● **What the task requires**
Restate the full listing word for word and leave the pictures out.
· · · · · · ·
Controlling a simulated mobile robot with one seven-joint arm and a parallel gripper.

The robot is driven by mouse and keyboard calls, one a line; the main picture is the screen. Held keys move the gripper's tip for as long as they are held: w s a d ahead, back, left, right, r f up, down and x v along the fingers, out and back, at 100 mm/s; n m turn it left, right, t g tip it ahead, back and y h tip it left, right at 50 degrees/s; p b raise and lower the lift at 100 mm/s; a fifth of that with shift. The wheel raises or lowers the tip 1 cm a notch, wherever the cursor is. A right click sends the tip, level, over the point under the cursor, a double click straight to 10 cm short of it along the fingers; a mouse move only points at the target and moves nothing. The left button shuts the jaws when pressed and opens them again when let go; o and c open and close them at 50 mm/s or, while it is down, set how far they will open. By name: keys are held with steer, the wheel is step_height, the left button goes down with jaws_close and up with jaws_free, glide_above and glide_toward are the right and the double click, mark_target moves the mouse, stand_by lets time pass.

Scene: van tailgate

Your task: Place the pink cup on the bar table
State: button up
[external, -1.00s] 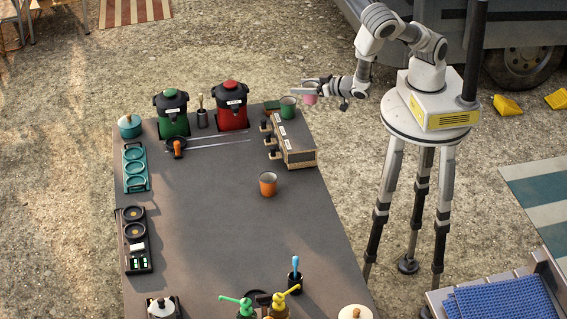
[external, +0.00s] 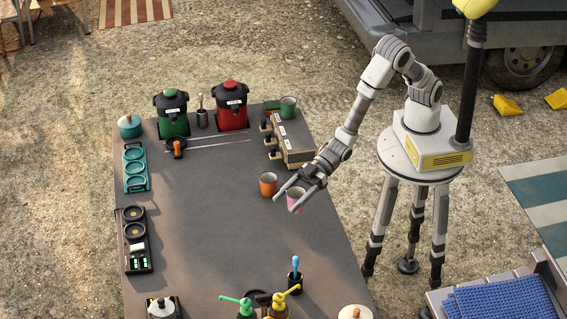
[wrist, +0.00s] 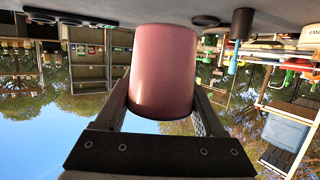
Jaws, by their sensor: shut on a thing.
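The pink cup (external: 296,198) is between the two fingers of my gripper (external: 284,205), over the right part of the bar table (external: 215,235). In the wrist view the pink cup (wrist: 164,72) fills the middle, with a finger on each side. That view is upside down, and the grey tabletop (wrist: 165,10) shows at the cup's lower end. The cup looks upright and at or very close to the tabletop; I cannot tell whether it touches.
An orange cup (external: 267,184) stands just left of the pink cup. A box with taps (external: 292,142) and a green cup (external: 288,107) are farther back. Pump bottles (external: 245,307) and a dark holder (external: 294,282) are at the front. The table's middle is clear.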

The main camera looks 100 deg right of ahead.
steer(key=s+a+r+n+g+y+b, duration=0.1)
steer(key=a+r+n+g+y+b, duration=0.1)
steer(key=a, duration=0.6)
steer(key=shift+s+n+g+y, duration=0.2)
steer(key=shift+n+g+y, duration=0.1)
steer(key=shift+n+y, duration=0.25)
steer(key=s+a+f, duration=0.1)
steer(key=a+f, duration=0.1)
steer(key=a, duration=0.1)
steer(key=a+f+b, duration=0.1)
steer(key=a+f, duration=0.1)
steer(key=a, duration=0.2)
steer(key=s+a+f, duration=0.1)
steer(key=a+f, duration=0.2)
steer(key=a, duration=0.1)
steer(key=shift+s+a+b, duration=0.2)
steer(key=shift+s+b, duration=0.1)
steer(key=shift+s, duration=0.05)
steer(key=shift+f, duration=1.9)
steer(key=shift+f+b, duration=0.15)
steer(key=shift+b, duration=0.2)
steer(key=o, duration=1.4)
· · · · · · ·
● **Complete answer**
Controlling a simulated mobile robot with one seven-joint arm and a parallel gripper.

The robot is driven by mouse and keyboard calls, one a line; the main picture is the screen. Held keys move the gripper's tip for as long as they are held: w s a d ahead, back, left, right, r f up, down and x v along the fingers, out and back, at 100 mm/s; n m turn it left, right, t g tip it ahead, back and y h tip it left, right at 50 degrees/s; p b raise and lower the lift at 100 mm/s; a fifth of that with shift. The wheel raises or lowers the tip 1 cm a notch, wherever the cursor is. A right click sends the tip, level, over the point under the cursor, a double click straight to 10 cm short of it along the fingers; a mouse move only points at the target and moves nothing. The left button shuts the jaws when pressed and opens them again when let go; o and c open and close them at 50 mm/s or, while it is down, set how far they will open. By name: keys are held with steer, the wheel is step_height, the left button goes down with jaws_close and up with jaws_free, glide_above and glide_toward are the right and the double click, mark_target moves the mouse, stand_by lets time pass.

Scene: van tailgate

Your task: Place the pink cup on the bar table
State: button up
[external, -1.00s] 
[external, +0.00s] 
[wrist, +0.00s] 
Jaws, by their sensor: shut on a thing.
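The pink cup (external: 296,198) is between the two fingers of my gripper (external: 284,205), over the right part of the bar table (external: 215,235). In the wrist view the pink cup (wrist: 164,72) fills the middle, with a finger on each side. That view is upside down, and the grey tabletop (wrist: 165,10) shows at the cup's lower end. The cup looks upright and at or very close to the tabletop; I cannot tell whether it touches.
An orange cup (external: 267,184) stands just left of the pink cup. A box with taps (external: 292,142) and a green cup (external: 288,107) are farther back. Pump bottles (external: 245,307) and a dark holder (external: 294,282) are at the front. The table's middle is clear.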

The main camera looks 100 deg right of ahead.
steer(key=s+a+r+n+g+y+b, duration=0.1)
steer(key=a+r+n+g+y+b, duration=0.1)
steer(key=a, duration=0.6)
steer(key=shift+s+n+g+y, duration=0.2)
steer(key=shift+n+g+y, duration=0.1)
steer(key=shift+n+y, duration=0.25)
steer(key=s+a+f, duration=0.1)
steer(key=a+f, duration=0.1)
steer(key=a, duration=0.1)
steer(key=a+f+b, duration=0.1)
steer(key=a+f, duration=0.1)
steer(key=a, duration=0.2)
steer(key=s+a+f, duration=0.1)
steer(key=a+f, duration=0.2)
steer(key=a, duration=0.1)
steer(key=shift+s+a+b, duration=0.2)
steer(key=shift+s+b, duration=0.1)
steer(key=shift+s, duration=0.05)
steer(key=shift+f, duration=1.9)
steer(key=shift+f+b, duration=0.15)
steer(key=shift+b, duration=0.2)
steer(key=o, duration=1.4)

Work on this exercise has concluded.